_DATA BLOCK_.
--- START ---
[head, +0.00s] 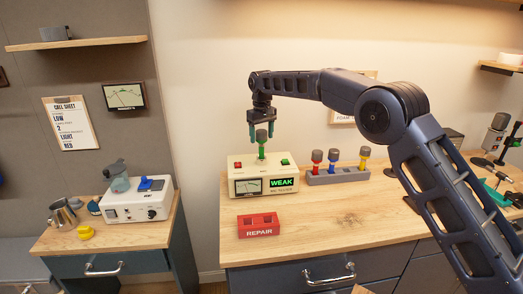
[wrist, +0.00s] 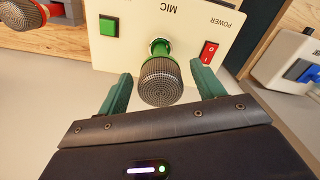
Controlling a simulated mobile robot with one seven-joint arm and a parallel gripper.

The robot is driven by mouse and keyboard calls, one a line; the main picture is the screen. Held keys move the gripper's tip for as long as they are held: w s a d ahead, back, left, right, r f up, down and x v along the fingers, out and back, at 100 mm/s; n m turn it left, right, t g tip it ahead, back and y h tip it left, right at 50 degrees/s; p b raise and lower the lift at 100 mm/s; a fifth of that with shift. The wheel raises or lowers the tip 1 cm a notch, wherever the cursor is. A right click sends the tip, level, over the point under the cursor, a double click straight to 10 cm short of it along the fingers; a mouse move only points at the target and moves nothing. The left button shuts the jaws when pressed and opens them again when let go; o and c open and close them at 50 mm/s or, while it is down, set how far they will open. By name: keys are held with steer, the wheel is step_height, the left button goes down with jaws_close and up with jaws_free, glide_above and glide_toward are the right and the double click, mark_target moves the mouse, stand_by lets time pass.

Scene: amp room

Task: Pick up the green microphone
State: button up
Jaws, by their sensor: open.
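The green microphone (head: 262,144) stands upright in the top of the cream mic tester (head: 240,163), whose display reads WEAK. It has a green body and a dark mesh head. My gripper (head: 262,128) is above it with its fingers pointing down. In the wrist view, the mesh head of the green microphone (wrist: 161,82) lies between the two green fingers of my gripper (wrist: 160,92), with a gap on each side. The gripper is open and holds nothing. The microphone's lower end is hidden in the tester.
A grey rack (head: 338,175) with red, blue and yellow microphones stands right of the tester. A red REPAIR box (head: 258,225) is in front. A green button (wrist: 109,26) and a red power switch (wrist: 208,52) flank the microphone. The wood counter (head: 330,225) is clear at front middle.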

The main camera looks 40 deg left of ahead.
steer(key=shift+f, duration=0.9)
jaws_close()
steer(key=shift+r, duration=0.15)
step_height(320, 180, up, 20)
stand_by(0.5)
--- END ---
_DIRECTIVE_.
Copy, from the material, each line that holds the string "robot".

_TASK ANSWER_.
Controlling a simulated mobile robot with one seven-joint arm and a parallel gripper.
The robot is driven by mouse and keyboard calls, one a line; the main picture is the screen. Held keys move the gripper's tip for as long as they are held: w s a d ahead, back, left, right, r f up, down and x v along the fingers, out and back, at 100 mm/s; n m turn it left, right, t g tip it ahead, back and y h tip it left, right at 50 degrees/s; p b raise and lower the lift at 100 mm/s; a fifth of that with shift. The wheel raises or lowers the tip 1 cm a notch, wherever the cursor is. A right click sends the tip, level, over the point under the cursor, a double click straight to 10 cm short of it along the fingers; a mouse move only points at the target and moves nothing. The left button shuts the jaws when pressed and opens them again when let go; o and c open and close them at 50 mm/s or, while it is down, set how far they will open. By name: keys are held with steer, the wheel is step_height, the left button goes down with jaws_close and up with jaws_free, glide_above and glide_toward are the right and the double click, mark_target moves the mouse, stand_by lets time pass.

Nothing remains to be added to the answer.